Das Baurecht/Bauvertragsrecht wird im Bürgerlichen Gesetzbuch (BGB) lediglich rudimentär in den §§ 631 ff. BGB geregelt, ist sehr allgemein gehalten und entspricht nicht den Anforderungen komplexer, auf lange Erfüllungszeit angelegter Bauvorhaben. Der Deutsche Vergabe-und Vertragsausschuss für Bauleistungen (DAV) hat zwar die Vergabe- und Vertragsordnung für Bauleistungen Teil B (VOB/B) als besonderes Regelwerk für Bauverträge geschaffen, bei einer Großzahl von Bauverträgen wird allerdings die VOB/B vertraglich nicht einbezogen - mit der Folge, dass die unzureichenden gesetzlichen Regelungen des Werkvertragsrecht im BGB gelten.

Ziel des Gesetzentwurfs ist es, wichtige Vorschriften aus der VOB/B in das BGB zu übernehmen, wesentliche im Bauvertragsrecht bislang nicht vorhandene Regelungen neu aufzunehmen und den Verbraucherschutz herauszuheben.

Veränderte Vorschriften bei der Mängelhaftung

Signifikante Neuerungen wird es bei den Mängelrechten in sogenannten Leistungsketten geben, bei denen ein Handwerker Material einkauft und dieses dann bei dem Auftraggeber/Bauherrn einbaut und sich später die Mangelhaftigkeit der Materialien herausstellt. Neben Kosten für die Lieferung des neuen mangelfreien Materials entsteht oft Streit über die zusätzlichen Kosten für den Aus- und Einbau.

Derzeit kann der Handwerker gegenüber dem Verkäufer beim Unternehmensvertrag Ein- und Ausbaukosten bei der Lieferung einer mangelhaften Sache nur als verschuldensabhängigen Schadensersatzanspruch geltend machen. Diese Rechtslage geht regelmäßig zulasten der Handwerker und Bauunternehmer, denn sie schulden im Zuge der werkvertraglichen Nacherfüllung den Ausbau und den Einbau des mangelfreien Werks/Materials. Der Verkäufer des Materials schuldet indes gegenüber dem Werkunternehmer in der Regel nur die Lieferung einer neuen Kaufsache.
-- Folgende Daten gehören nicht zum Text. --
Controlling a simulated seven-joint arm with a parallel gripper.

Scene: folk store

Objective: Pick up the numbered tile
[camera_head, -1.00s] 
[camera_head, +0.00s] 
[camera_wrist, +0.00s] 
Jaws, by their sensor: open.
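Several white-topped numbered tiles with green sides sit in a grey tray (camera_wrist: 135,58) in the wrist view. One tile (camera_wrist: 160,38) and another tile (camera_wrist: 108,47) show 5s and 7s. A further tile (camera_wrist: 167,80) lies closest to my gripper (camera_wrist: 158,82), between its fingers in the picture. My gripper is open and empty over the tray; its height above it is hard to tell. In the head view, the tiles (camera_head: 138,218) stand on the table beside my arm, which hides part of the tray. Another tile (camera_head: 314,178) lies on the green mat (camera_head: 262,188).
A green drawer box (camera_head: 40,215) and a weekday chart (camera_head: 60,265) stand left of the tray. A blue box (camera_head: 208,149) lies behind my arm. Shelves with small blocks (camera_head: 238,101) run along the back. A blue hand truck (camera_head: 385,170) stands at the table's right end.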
Die Kosten dieser Leistungsstörung in der Lieferkette können mithin für den Werkunternehmer immens hoch sein.

Nach der Neuregelung soll der Anspruch des Werkunternehmers auf Nacherfüllung auch den Ausbau der gekauften mangelhaften und den Einbau der neu zu liefernden Sache umfassen, wenn der Werkunternehmer die gekaufte Sache entsprechend ihrem Verwendungszweck in eine andere Sache eingebaut hat.

Anordnungsrecht als zentrale Neuregelung

Erweiternd zu dieser Regelung hat der Verkäufer der mangelhaften Sache Ersatz für die Aus- und Einbaukosten auch dann zu leisten, wenn das schadhafte Produkt an eine andere Sache angebracht worden ist. Verwendet also ein Maler beispielsweise mangelhafte Farbe, kann er die Kosten der Neulackierung verlangen.

Neu eingeführt wird eine Sondernorm für den Bauvertrag in Abgrenzung zum Werkvertrag. Der Bauvertrag definiert sich über die Merkmale der Herstellung/Wiederherstellung eines Bauwerks beziehungsweise der Instandhaltung eines Bauwerks. Entscheidend ist, dass es sich entsprechend der Dauer und des Umfang um einen auf längerfristige Zusammenarbeit angelegten Vertrag handelt. Zentrale Neuregelung beim Bauvertrag ist das Anordnungsrecht des Bestellers. Der Besteller/Bauherr hat entsprechend den Regelungen der VOB/B ein Anordnungsrecht für Leistungsänderungen. Bisher kennen die Regelungen des BGB ein derartiges Anordnungsrecht nicht. Leistungsänderungen und/oder Planungsänderungen sind allerdings bei lang andauernden Bauvorhaben die Regel.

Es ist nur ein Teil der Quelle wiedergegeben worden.